In September 1922, Albanian Orthodox clergy and laymen proclaimed autocephaly of the Church of Albania at the Great Congress in Berat. The church was recognized by the Ecumenical Patriarch of Constantinople in 1937.
The independent Kiev Patriarchate was proclaimed in 1992, shortly after the proclamation of independence of Ukraine and the dissolution of the USSR in 1991. The Moscow Patriarchate has condemned it as schismatic, as it claims jurisdiction over Ukraine. Other Orthodox churches have not yet recognized Ukraine as autocephalous. In 2018, the problem of autocephaly in Ukraine became a fiercely contested issue and a part of the overall geopolitical confrontation between Russia and Ukraine, as well as between the Moscow Patriarchate and the Ecumenical Patriarchate of Constantinople.

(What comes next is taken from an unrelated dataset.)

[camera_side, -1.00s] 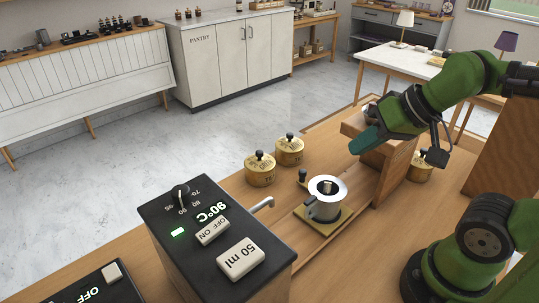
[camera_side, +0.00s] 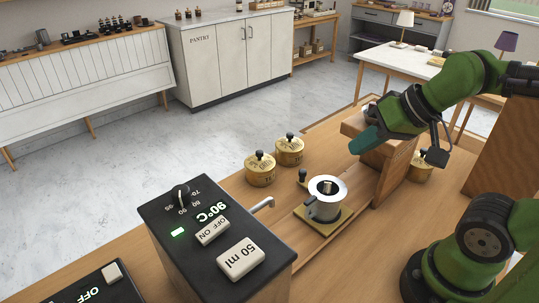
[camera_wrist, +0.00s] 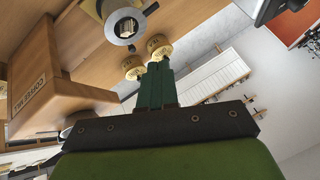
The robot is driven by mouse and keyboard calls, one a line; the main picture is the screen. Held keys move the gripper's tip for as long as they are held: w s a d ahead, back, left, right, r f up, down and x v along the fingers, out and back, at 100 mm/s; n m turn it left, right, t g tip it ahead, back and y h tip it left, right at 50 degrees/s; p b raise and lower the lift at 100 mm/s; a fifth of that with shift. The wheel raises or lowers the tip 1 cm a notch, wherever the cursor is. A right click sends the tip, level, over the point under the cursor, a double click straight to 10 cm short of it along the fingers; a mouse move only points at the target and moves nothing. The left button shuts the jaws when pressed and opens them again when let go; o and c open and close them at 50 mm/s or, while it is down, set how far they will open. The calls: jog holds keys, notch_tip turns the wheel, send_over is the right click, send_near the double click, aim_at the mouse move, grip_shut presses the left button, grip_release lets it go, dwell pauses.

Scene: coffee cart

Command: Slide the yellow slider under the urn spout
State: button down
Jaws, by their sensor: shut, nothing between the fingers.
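The yellow slider (camera_side: 343,217) is a flat plate on a wooden track, with a small black knob (camera_side: 303,175) at its back left. My gripper (camera_side: 364,141) is shut and empty, raised beside the wooden mill box, away from the slider. Its green fingers show in the wrist view (camera_wrist: 157,85).
The wooden coffee mill (camera_side: 385,165) stands right of the slider, close to my gripper; its lettering shows in the wrist view (camera_wrist: 45,95). Two brass canisters (camera_side: 260,170) (camera_side: 289,150) stand behind the track. Another brass canister (camera_side: 418,170) stands right of the mill.

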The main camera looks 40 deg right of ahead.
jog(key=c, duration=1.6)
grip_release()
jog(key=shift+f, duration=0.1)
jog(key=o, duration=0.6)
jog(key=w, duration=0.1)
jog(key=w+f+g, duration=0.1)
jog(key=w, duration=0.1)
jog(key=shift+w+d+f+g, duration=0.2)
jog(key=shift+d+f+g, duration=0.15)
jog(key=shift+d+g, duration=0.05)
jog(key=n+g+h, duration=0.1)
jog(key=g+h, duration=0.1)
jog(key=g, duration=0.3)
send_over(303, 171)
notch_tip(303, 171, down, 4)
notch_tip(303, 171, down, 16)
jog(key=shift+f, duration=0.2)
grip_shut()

A similar situation persists in North Macedonia, where the Macedonian Orthodox Church – Ohrid Archbishopric remains canonically unrecognized since 1967, when it split off from the Serbian Church and proclaimed autocephaly. The Serbian Church still maintains an autonomous Orthodox Ohrid Archbishopric in North Macedonia, which is recognised by all other Orthodox churches as the country's canonical local church.

Autonomy

One step short of autocephaly is autonomy. A church that is autonomous has its highest-ranking bishop, such as an archbishop or metropolitan, approved by the primate of the mother church, but is self-governing in all other respects. The modern Russian Orthodox Church also has the so called "self-governing churches", such as the Ukrainian Orthodox Church, in addition to churches that it refers to as "autonomous," such as the Japanese Orthodox Church. Until 2011 these were not regarded as constituent parts of the Moscow Patriarchate.
Kephale means "head" in Greek, whereas nomos means "law"; hence, autocephalous denotes self-headed, or a head unto itself, and autonomous denotes "self-legislated".